The state Supreme Court ruling clears the way for the canvassing board to order a gubernatorial recount.
Republicans' latest hopes in the disputed governor's race were dashed Monday when the Minnesota Supreme Court summarily rejected their argument that election officials should be required to reconcile the number of ballots and voter signatures.
After 45 minutes of oral arguments, the justices deliberated less than two hours before rejecting the petition brought by Republican candidate Tom Emmer and the state GOP. That will allow the state canvassing board to meet as planned Tuesday morning to certify a final vote tally and call for a recount.
After several minor adjustments, DFLer Mark Dayton now leads Emmer unofficially by 8,770 votes. That margin remains less than one-half of one percentage point and triggers an automatic recount of the 2.1 million ballots cast in the race.
"Let the process continue, but let it continue on a timely basis," Dayton said before the ruling Monday. "My goodness, we had an election in 2000 where President Bush won Florida by less than 1/1,000th of 1 percent, and that matter was adjudicated and resolved by the United States Supreme Court on Dec. 12 so that he could take office in a timely fashion."
Republicans maintained that election officials in some of the state's largest counties violated election law by counting voter receipts instead of signatures, as called for in law. That count determines whether any "excess" ballots must be discarded.
"At the end of the day ... the number of votes should be the same as the number of voters," GOP attorney Diane Bratvold told the court. "The only way to determine that is to count the signatures on the voting register."
That argument drew some skepticism from the bench.
"It strikes me that the practical effect is you end up with the same number either way," said Justice Alan Page.
Justice G. Barry Anderson added: "At the end of the day, isn't that voter's receipt simply proof of the underlying signature?"
Dayton attorney Marc Elias, one of many veterans of the 2008 U.S. Senate recount who was in the courtroom Monday, said that the 30-year-old administrative rule was simply a clarification of outdated statute language.
"This rule appears on the books. It's published. It's not secret," Elias said.

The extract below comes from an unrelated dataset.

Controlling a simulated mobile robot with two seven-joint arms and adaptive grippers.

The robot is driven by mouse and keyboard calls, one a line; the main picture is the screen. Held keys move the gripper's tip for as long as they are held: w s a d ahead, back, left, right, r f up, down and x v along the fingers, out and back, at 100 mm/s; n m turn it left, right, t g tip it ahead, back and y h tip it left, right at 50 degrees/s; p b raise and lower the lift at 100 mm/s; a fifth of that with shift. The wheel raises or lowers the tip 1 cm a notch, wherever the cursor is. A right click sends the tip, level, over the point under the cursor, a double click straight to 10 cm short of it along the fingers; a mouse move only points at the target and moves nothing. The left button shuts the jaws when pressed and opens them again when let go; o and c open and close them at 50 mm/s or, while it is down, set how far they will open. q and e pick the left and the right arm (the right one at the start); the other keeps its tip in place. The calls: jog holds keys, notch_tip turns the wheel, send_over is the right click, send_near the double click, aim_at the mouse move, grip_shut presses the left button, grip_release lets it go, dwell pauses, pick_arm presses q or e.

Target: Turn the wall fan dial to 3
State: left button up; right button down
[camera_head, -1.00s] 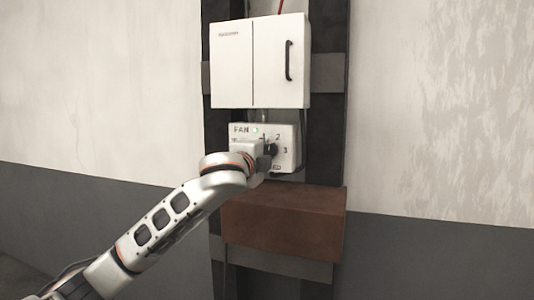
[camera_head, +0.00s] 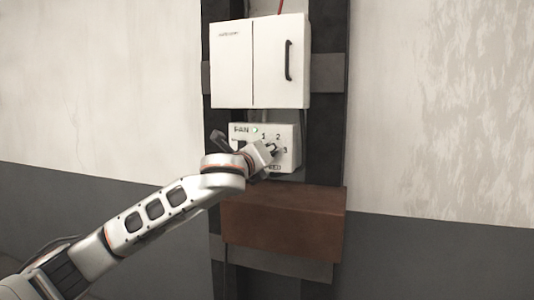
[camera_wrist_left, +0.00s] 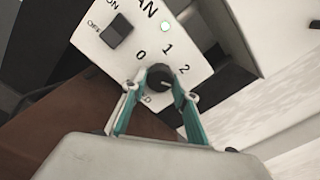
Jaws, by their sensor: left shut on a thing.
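The white fan control box (camera_head: 293,134) is mounted on the wall below a white cabinet. My right gripper is not in view.
A black rocker switch (camera_wrist_left: 117,31) and a lit green lamp (camera_wrist_left: 165,26) are on the box face. The white cabinet (camera_head: 232,70) with a black handle is just above. A brown box (camera_head: 285,222) juts out below. The wall to the right is clear.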

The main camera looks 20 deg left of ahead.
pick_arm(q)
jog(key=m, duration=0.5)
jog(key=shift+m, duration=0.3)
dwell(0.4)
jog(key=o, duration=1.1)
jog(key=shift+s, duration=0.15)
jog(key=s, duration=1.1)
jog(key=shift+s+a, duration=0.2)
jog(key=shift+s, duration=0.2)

In a brief filed Monday, attorneys for Emmer had said that if the court did not act "quickly," events might move to a legal contest that "may well drag out this election into the beginning of 2011."
But after making their case before the justices, Republicans appeared less certain. GOP attorney Tony Trimble would not say whether they planned to file a lawsuit. "We'll proceed with the administrative recount," he said. "Who knows what other issues might arise as these procedures move forward?"

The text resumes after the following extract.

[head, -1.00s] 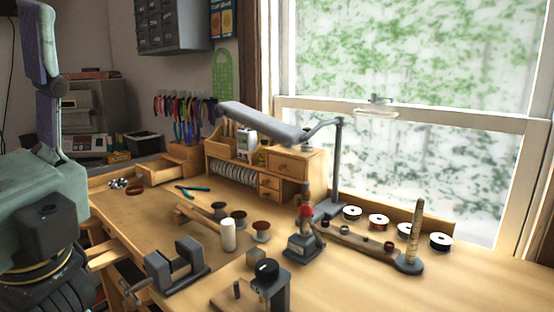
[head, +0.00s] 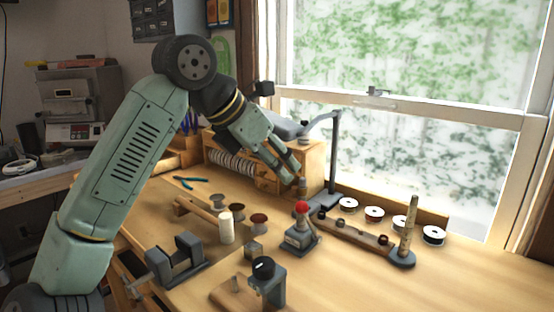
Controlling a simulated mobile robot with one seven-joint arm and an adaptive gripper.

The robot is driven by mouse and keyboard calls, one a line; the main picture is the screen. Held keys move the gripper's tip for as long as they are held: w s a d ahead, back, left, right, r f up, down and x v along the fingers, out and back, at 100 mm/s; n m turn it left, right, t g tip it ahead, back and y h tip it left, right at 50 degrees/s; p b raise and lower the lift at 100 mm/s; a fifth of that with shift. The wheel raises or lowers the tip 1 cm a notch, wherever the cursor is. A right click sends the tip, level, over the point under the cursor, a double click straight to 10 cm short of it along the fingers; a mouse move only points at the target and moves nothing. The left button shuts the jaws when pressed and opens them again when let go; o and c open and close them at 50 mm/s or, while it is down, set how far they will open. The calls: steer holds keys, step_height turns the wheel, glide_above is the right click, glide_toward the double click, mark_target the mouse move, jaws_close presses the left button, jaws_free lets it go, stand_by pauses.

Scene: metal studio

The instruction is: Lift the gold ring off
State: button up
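I cannot make out a separate gold ring at this size. An upright tapered tan post (head: 409,226) stands on a round dark base (head: 400,258) at the right of the bench. A low wooden bar (head: 352,235) with several small dark round pieces runs up to that base from the left. My gripper (head: 297,178) points down and right in front of the small drawer cabinet, well to the left of the post and higher than the bar. Its fingertips are small and overlap a brownish object behind them, so their opening is unclear.
A grey tool with a red knob (head: 301,234) stands between my gripper and the front edge. A lamp post (head: 334,160) rises just right of my gripper. Several spools (head: 374,213) line the window side. A vise (head: 176,262) sits front left. The bench's right front is clear.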

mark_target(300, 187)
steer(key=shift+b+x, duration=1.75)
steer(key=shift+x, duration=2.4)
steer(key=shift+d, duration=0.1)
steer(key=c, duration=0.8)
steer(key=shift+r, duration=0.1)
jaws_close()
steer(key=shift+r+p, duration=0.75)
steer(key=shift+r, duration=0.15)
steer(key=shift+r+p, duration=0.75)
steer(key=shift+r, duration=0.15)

Guy-Uriel Charles, a Duke University law professor who was at the University of Minnesota during the 2008 U.S. Senate recount, said he was not surprised by the high court's ruling.
"This is a 'Hail Mary,'" Charles said of the Republican argument, noting that he "would have been surprised if it had gone the other way."
But Charles said he did not fault Emmer's legal team for making its best case. "They've got to find something," he said. "Right now, at least as I can tell, they don't have anything."
Depending on the language and scope of the Supreme Court's opinion, Charles said, Republican options to resurrect their case for vote reconciliation elsewhere may be limited. "Do they have a creative way of getting into federal court [with it]? I don't think so," he said. While the court made its decision public quickly, its written opinion was not available Monday evening.
Richard Hasen, a Loyola Marymount law school professor, said there might be a way for Emmer to raise the argument later. "Obviously, Emmer would have liked a delay," Hasen said. "But it seems to me that if there are serious problems with the counting of the ballots, he can bring those up before the canvass[ing] board or on court review, should that be necessary."
On another point, several justices on Monday expressed frustration that election officials were not properly discarding extra ballots -- an issue not addressed in Emmer's petition.
"It seems difficult that we as a court should turn a blind eye to that," said Justice Christopher Dietzen.
Minnesota Solicitor General Alan Gilbert said election officials determined that the ballots were validly cast. "It really doesn't affect, in the grand scheme of things, the outcome of the election," he said.
Whenever a reconciliation of ballots and voters results in "excess ballots," state law requires that ballots be randomly discarded until the proper number is achieved.
Emmer attorneys noted in a brief filed Monday that some election officials have acknowledged that they did not discard small numbers of such excess ballots because they considered that "too drastic" a remedy.